In the neighborhood’s most ambitious project, Two Trees Management Co. plans about 600,000 square feet of offices as part of its redevelopment of the oldDomino Sugar plant on the waterfront. Conversion of the historic refinery building into work space is about three years away from completion. The Domino complex will be mostly residential, with plans for more than 2,200 apartments.

Rental buildings are still more attractive for real estate companies given the costs of constructing offices, said Jason Muss, developer of projects including the Brooklyn Renaissance Plaza mixed-use tower downtown and the Oceana residential complex in Brighton Beach.

“The cost of building first-class office buildings would require rents in excess of what the market can provide,” he said at a conference Thursday in downtown Brooklyn. “I don’t see that changing any time soon.”

Tumbling Vacancies

The vacancy rate for the about 17 million square feet of offices in downtown Brooklyn plummeted to 3 percent from 10 percent in the past three years, according to Reed. That’s enabled developers at some new projects to raise rents.

At Dumbo Heights, a 1.2 million-square-foot development in properties once owned by the Jehovah’s Witnesses, Jared Kushner and his partners are asking more than $60 a square foot for offices, Reed said. The price is close to the average asking rent in Manhattan’s midtown south, the tightest U.S. office market and a magnet for technology companies such as Google Inc. and Facebook Inc.

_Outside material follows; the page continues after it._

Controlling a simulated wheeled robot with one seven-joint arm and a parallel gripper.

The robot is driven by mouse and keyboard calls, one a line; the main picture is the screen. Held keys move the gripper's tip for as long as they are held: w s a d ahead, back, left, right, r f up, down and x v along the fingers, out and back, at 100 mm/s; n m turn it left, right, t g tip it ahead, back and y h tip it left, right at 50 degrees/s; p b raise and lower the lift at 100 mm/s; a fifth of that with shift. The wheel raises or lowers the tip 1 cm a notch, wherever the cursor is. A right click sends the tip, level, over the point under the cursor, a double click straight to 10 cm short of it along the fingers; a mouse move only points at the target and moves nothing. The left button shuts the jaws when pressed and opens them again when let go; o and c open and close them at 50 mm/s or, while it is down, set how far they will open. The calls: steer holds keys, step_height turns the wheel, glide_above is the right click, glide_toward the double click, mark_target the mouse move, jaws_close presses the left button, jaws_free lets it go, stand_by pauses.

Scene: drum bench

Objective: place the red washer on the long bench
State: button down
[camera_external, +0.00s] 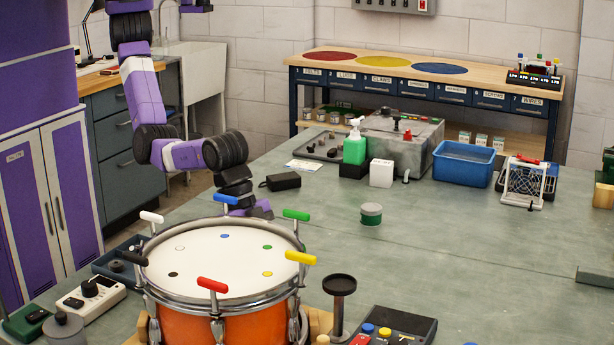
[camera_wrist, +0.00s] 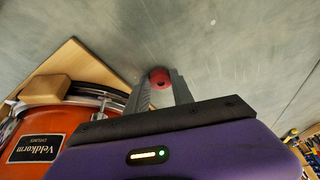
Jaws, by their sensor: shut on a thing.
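The red washer (camera_wrist: 160,76) shows between my gripper's fingertips in the wrist view. My gripper (camera_wrist: 157,88) is shut on it, and its hole looks dark. In the external view my gripper (camera_external: 258,210) is just behind the drum, close above the green-grey worktop; the washer is hidden there. I cannot tell whether the washer touches the worktop. A long wood-topped bench (camera_external: 490,78) with labelled blue drawers stands against the back wall. Its top carries red, yellow and blue round patches, and it is well away from my gripper.
An orange drum (camera_external: 200,258) with coloured T-handles stands on the green-grey worktop (camera_external: 480,255), in front of my gripper. The worktop's right middle is clear.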

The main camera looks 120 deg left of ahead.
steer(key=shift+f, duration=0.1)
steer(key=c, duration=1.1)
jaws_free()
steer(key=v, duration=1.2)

Carlo Scissura, the Brooklyn Chamber of Commerce president who urged a conference of developers in early 2014 to consider offices, said that while he loves Moskovits’s project and the upturn in conversions, it’s not enough.

“I get upset when I look at the new Brooklyn skyline and all I see are residential buildings and no new office towers,” he said. “We need office construction borough-wide, and we need to make it happen fast.”